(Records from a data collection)
#####

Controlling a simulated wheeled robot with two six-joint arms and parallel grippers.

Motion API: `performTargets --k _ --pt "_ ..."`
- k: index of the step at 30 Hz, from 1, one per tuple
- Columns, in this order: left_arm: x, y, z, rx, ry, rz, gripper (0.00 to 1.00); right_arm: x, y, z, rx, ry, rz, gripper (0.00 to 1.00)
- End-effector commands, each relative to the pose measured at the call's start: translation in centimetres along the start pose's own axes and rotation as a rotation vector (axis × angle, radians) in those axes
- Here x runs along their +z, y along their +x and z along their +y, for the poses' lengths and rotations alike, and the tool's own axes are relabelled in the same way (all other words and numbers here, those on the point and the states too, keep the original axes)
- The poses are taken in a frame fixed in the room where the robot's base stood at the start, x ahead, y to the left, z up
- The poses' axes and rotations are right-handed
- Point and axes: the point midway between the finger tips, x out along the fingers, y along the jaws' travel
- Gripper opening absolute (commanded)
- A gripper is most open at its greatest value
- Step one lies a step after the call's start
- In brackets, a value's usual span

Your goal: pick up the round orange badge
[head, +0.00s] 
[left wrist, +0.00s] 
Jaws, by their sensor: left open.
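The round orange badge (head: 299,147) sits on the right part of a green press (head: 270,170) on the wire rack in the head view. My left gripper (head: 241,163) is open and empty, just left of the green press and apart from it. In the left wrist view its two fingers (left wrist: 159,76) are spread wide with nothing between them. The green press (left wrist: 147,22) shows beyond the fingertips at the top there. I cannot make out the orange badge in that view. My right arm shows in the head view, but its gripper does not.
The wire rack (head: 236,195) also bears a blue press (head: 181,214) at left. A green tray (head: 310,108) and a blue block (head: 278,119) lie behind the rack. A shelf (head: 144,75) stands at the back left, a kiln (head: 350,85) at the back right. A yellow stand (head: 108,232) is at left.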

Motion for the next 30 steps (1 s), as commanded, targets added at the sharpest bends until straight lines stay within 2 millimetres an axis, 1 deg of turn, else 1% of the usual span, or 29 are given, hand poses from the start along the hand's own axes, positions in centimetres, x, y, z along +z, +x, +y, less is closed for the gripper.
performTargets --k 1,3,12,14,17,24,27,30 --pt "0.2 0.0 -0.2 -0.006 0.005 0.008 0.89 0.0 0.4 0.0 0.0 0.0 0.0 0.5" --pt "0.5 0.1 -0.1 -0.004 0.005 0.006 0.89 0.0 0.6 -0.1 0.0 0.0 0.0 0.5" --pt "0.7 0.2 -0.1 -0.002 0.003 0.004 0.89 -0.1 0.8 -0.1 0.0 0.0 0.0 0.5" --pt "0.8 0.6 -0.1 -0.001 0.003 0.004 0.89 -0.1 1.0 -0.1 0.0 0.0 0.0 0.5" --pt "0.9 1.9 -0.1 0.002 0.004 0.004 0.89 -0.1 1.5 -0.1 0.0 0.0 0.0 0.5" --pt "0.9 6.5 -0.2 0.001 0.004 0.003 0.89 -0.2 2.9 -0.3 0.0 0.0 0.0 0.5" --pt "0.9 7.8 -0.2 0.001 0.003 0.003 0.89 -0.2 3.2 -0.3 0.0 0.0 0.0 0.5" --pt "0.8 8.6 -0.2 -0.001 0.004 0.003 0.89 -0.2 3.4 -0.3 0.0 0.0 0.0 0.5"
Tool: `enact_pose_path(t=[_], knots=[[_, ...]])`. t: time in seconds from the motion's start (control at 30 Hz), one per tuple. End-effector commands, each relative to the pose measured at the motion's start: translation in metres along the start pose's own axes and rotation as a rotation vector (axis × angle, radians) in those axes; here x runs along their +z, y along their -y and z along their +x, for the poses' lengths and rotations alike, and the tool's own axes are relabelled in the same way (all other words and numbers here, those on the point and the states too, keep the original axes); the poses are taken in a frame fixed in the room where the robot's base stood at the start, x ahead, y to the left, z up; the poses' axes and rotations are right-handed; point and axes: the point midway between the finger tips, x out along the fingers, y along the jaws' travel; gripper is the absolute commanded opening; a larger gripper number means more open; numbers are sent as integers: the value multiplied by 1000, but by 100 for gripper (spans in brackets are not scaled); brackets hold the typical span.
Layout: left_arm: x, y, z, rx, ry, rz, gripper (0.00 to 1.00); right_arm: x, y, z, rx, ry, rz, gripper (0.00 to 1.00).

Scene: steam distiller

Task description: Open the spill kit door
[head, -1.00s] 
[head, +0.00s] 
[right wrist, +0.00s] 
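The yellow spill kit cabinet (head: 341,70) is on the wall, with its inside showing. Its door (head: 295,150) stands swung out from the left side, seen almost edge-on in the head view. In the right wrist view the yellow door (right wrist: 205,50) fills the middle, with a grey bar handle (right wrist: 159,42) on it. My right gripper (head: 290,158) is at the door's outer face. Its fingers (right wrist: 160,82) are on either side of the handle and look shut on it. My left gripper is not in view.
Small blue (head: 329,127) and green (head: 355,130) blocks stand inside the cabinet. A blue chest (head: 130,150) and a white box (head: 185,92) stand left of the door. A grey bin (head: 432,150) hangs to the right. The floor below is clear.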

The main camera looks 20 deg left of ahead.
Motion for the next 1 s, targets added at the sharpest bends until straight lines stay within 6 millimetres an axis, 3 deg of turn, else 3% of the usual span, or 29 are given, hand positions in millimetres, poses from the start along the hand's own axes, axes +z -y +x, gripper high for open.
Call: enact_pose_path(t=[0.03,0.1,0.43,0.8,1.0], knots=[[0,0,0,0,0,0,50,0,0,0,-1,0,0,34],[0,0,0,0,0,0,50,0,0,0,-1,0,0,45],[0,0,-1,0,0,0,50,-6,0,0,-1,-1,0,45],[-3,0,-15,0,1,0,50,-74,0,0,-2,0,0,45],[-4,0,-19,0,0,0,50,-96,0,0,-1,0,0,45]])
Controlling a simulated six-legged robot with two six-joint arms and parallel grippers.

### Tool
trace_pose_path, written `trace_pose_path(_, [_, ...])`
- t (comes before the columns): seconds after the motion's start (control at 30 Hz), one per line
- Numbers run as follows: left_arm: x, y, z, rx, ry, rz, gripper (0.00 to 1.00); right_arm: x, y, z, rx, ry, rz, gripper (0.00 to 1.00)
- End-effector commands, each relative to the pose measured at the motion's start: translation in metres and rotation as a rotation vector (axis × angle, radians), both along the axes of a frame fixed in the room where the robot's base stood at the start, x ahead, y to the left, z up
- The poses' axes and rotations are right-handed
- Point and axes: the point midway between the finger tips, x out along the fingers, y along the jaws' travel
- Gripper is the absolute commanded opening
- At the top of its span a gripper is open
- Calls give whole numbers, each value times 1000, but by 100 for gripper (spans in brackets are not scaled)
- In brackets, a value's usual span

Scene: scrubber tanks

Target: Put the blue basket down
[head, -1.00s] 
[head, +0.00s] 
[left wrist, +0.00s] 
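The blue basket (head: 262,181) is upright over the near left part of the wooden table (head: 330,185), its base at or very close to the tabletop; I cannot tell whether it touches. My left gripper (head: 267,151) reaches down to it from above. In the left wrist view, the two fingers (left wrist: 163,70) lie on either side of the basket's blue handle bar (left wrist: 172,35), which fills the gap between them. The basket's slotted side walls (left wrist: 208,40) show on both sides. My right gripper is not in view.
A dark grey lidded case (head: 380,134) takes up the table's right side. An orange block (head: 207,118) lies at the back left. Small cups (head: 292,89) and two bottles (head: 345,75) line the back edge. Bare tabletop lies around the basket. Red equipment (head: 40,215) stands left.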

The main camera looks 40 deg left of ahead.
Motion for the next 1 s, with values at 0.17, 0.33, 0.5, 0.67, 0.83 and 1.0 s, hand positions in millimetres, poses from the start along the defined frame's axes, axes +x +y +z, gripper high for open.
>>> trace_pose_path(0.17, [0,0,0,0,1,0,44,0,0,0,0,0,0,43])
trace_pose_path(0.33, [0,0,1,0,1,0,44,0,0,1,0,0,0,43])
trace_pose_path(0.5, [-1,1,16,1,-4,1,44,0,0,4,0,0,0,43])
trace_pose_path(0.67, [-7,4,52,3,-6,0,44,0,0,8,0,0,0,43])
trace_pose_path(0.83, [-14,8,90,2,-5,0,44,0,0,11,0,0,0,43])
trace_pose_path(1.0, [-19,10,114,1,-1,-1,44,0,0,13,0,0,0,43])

#####

Look above for the line containing "in metres and", then transcribe it and all lines after it through the last, exactly and with nothing else.

- End-effector commands, each relative to the pose measured at the motion's start: translation in metres and rotation as a rotation vector (axis × angle, radians), both along the axes of a frame fixed in the room where the robot's base stood at the start, x ahead, y to the left, z up
- The poses' axes and rotations are right-handed
- Point and axes: the point midway between the finger tips, x out along the fingers, y along the jaws' travel
- Gripper is the absolute commanded opening
- At the top of its span a gripper is open
- Calls give whole numbers, each value times 1000, but by 100 for gripper (spans in brackets are not scaled)
- In brackets, a value's usual span

Scene: scrubber tanks

Target: Put the blue basket down
[head, -1.00s] 
[head, +0.00s] 
[left wrist, +0.00s] 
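The blue basket (head: 262,181) is upright over the near left part of the wooden table (head: 330,185), its base at or very close to the tabletop; I cannot tell whether it touches. My left gripper (head: 267,151) reaches down to it from above. In the left wrist view, the two fingers (left wrist: 163,70) lie on either side of the basket's blue handle bar (left wrist: 172,35), which fills the gap between them. The basket's slotted side walls (left wrist: 208,40) show on both sides. My right gripper is not in view.
A dark grey lidded case (head: 380,134) takes up the table's right side. An orange block (head: 207,118) lies at the back left. Small cups (head: 292,89) and two bottles (head: 345,75) line the back edge. Bare tabletop lies around the basket. Red equipment (head: 40,215) stands left.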

The main camera looks 40 deg left of ahead.
Motion for the next 1 s, with values at 0.17, 0.33, 0.5, 0.67, 0.83 and 1.0 s, hand positions in millimetres, poses from the start along the defined frame's axes, axes +x +y +z, gripper high for open.
>>> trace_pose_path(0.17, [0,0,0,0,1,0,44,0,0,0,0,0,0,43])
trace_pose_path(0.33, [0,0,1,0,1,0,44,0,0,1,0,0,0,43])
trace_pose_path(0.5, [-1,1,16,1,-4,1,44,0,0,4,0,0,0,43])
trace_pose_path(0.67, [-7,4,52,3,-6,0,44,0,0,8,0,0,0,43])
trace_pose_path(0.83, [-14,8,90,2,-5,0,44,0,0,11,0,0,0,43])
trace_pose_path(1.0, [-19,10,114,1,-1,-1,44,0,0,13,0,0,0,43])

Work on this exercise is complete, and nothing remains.